* WHAT THIS TASK INVOLVES *
Can you set down, exactly as they appear below, the lines from the opening of the material through the one bearing "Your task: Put", minus the pictures?

* SUPPLIED MATERIAL *

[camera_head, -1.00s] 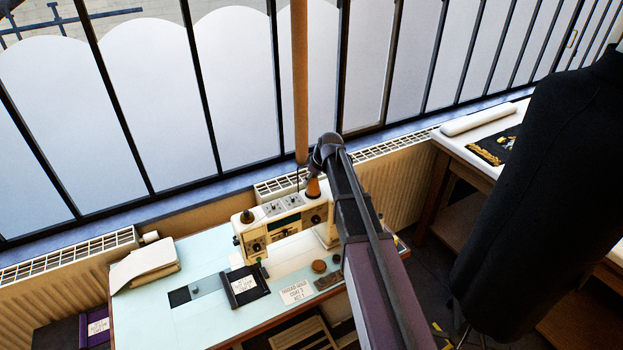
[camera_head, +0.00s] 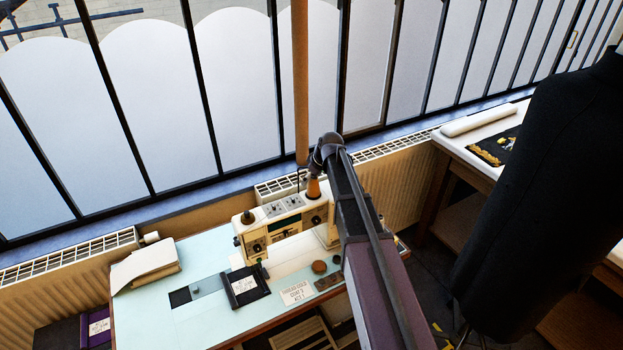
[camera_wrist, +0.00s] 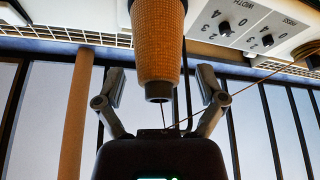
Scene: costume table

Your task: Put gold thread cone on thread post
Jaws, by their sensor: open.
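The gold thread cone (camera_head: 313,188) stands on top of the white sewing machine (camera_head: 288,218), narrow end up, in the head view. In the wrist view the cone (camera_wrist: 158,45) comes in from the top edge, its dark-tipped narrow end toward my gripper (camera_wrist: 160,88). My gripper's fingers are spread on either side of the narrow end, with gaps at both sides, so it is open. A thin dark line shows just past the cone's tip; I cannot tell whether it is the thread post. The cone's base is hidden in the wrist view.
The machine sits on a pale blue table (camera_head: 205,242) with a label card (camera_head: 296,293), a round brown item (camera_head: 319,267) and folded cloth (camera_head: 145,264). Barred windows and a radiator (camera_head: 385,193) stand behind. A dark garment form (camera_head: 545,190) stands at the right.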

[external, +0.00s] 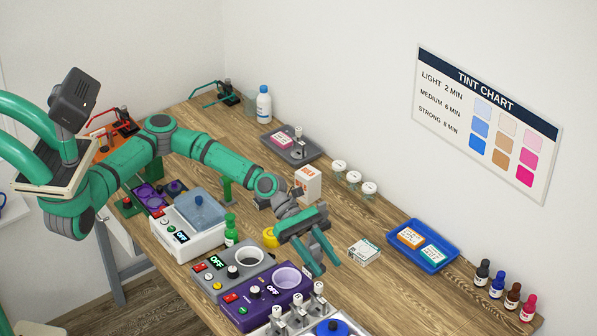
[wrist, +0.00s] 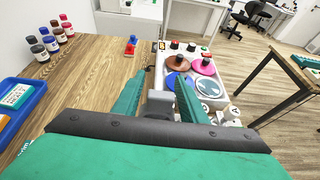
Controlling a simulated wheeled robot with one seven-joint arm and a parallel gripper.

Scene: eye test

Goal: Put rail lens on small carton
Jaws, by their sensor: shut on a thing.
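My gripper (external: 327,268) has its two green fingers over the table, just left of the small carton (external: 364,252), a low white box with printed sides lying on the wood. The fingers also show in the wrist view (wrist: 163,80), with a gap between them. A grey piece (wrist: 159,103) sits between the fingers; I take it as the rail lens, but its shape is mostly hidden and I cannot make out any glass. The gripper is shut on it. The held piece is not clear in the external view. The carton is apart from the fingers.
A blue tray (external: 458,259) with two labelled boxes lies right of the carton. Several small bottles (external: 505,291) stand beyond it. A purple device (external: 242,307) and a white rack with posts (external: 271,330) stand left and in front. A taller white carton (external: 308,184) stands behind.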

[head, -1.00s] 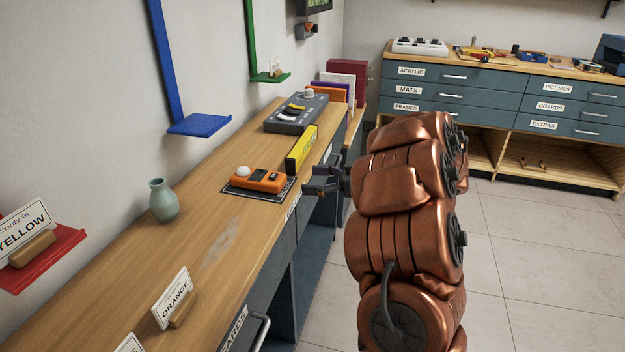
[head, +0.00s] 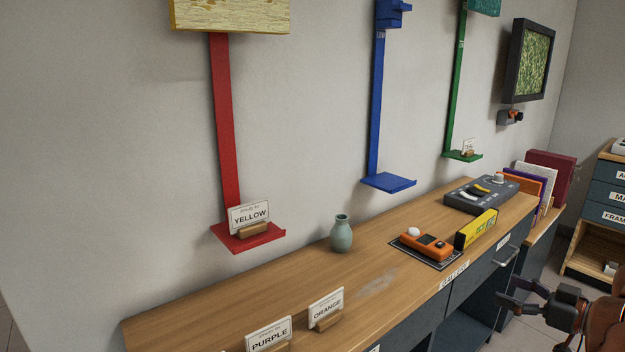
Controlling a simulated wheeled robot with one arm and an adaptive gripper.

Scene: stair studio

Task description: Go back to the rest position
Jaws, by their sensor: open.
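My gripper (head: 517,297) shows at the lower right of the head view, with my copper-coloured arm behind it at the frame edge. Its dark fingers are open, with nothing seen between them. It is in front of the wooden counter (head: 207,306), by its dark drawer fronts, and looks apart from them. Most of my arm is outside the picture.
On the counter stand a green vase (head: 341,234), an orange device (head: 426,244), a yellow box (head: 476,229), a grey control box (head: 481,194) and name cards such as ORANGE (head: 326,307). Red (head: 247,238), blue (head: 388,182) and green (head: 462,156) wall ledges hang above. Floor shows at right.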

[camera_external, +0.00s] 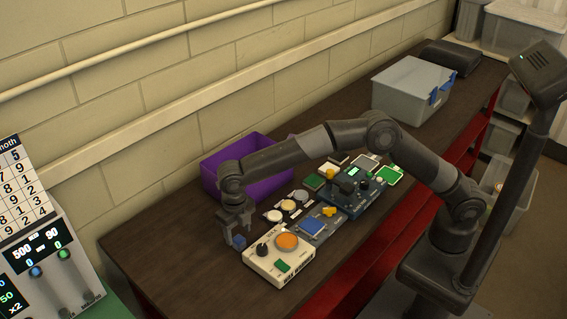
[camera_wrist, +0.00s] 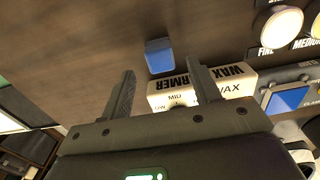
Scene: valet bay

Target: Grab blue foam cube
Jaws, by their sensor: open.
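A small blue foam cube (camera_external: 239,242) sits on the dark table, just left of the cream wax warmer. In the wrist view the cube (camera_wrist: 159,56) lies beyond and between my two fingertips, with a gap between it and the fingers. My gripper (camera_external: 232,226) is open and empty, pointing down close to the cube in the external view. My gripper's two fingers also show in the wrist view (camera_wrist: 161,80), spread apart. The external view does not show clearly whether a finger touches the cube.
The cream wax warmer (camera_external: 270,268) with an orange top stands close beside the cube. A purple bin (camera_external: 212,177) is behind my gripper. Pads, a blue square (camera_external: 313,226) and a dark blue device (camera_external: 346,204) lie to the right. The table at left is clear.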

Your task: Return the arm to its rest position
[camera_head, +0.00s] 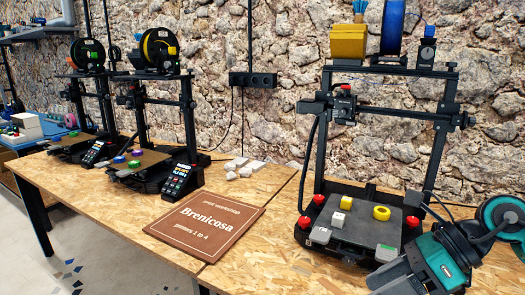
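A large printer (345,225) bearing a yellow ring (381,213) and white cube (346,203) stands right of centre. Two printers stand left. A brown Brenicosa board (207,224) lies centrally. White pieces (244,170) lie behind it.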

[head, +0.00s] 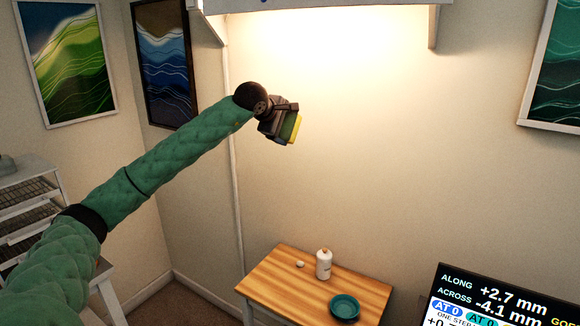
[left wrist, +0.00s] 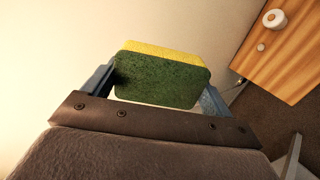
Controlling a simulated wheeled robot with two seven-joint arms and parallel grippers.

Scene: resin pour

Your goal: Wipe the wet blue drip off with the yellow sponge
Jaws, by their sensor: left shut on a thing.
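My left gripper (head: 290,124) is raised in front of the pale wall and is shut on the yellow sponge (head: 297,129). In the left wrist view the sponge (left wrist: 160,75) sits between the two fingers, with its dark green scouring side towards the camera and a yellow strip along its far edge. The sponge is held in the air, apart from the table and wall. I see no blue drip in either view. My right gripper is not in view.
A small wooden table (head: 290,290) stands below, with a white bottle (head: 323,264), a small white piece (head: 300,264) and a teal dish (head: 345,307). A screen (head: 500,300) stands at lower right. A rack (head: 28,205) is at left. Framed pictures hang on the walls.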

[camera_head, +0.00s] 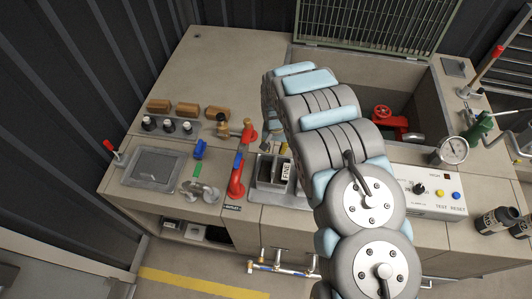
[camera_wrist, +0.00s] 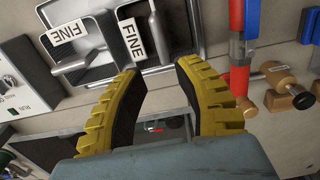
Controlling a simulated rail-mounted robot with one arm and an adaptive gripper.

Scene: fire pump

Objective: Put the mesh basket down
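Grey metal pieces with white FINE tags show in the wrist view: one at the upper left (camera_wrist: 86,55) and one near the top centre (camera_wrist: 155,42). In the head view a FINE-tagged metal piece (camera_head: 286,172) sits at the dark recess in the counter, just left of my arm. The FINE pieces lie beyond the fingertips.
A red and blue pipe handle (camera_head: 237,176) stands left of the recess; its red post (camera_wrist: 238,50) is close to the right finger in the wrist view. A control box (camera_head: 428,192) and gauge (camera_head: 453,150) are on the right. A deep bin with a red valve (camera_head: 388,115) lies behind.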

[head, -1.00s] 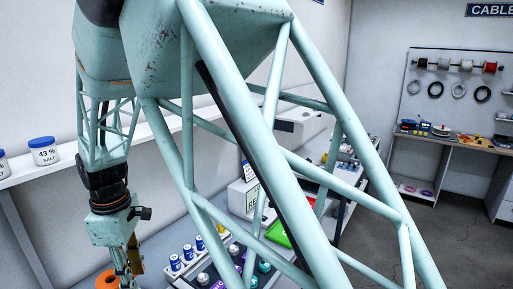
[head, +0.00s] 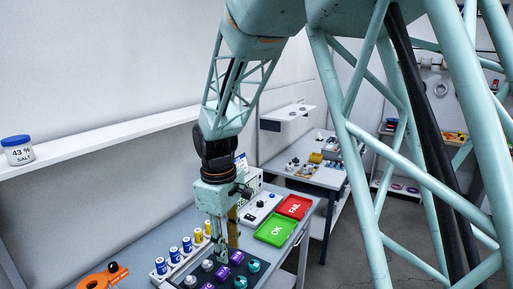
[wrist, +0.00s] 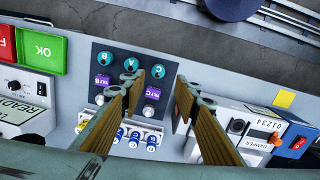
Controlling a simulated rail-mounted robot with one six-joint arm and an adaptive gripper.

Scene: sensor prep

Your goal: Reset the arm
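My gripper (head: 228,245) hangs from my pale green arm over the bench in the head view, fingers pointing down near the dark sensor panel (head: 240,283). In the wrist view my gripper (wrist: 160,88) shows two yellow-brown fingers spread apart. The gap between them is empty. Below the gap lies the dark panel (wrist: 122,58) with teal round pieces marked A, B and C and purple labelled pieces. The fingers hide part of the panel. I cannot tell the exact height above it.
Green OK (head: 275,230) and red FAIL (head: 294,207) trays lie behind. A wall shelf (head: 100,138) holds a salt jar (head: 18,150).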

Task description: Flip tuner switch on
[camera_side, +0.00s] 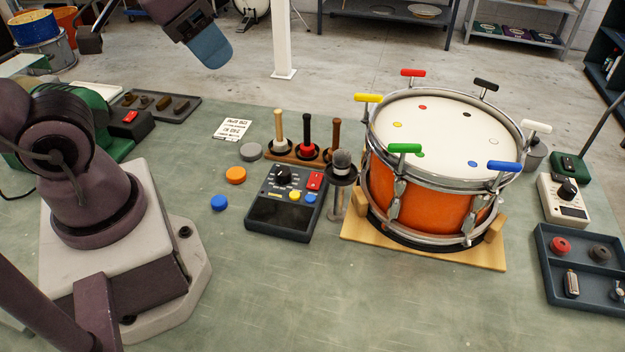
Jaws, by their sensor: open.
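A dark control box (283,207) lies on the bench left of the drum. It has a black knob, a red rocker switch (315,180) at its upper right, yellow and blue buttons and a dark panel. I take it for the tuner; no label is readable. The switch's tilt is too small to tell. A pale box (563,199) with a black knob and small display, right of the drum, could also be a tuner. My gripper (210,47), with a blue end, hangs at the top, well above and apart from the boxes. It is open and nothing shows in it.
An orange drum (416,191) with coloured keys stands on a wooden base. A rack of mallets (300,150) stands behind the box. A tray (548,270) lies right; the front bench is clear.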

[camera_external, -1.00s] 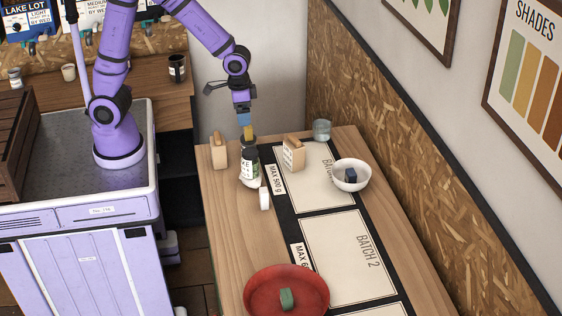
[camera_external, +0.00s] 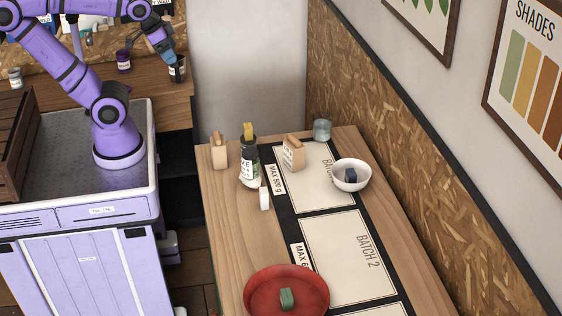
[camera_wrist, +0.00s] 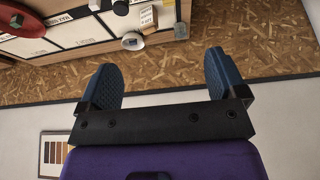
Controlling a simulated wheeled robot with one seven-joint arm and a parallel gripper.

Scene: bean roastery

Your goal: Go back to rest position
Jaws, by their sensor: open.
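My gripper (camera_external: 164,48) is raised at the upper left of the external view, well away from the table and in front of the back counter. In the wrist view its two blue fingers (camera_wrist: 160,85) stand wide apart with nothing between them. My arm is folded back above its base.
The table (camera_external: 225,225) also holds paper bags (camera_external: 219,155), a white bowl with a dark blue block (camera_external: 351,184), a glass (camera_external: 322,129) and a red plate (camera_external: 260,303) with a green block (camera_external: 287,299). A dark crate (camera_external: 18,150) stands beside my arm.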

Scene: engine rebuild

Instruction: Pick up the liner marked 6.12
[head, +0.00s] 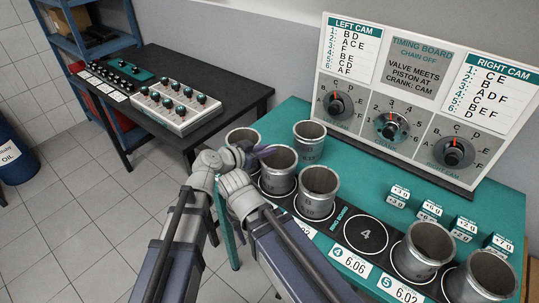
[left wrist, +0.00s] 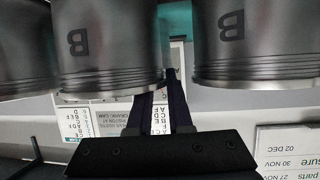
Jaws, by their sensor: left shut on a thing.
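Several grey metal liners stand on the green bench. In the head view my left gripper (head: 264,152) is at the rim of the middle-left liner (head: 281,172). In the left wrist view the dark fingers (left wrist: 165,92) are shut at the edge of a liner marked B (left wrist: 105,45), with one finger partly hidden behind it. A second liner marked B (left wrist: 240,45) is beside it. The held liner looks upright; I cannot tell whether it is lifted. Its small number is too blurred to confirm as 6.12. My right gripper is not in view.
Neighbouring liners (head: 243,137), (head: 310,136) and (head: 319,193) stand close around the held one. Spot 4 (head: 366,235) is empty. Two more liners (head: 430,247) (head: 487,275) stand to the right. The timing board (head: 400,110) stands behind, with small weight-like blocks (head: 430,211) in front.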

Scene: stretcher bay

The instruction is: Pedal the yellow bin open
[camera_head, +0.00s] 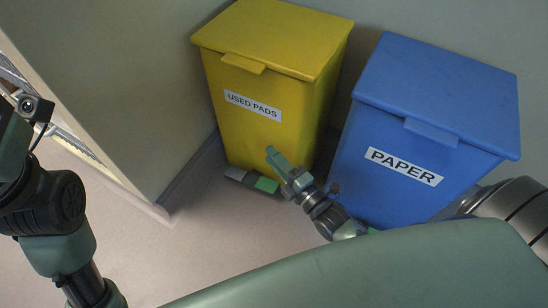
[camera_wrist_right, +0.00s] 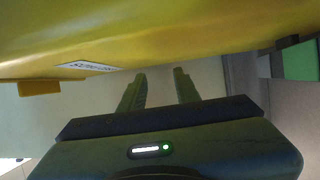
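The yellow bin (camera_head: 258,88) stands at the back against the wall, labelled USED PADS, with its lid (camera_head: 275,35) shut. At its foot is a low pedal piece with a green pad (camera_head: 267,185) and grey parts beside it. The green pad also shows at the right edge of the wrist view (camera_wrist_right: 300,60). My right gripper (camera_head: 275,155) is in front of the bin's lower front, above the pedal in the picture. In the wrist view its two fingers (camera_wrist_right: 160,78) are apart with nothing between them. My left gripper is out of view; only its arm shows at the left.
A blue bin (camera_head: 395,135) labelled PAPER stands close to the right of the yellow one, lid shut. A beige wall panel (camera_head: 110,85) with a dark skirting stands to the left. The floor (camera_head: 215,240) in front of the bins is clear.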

* CORRECT RESULT *
[camera_head, -1.00s] 
[camera_head, +0.00s] 
[camera_wrist, +0.00s] 
Scene: costume table

Your task: Put gold thread cone on thread post

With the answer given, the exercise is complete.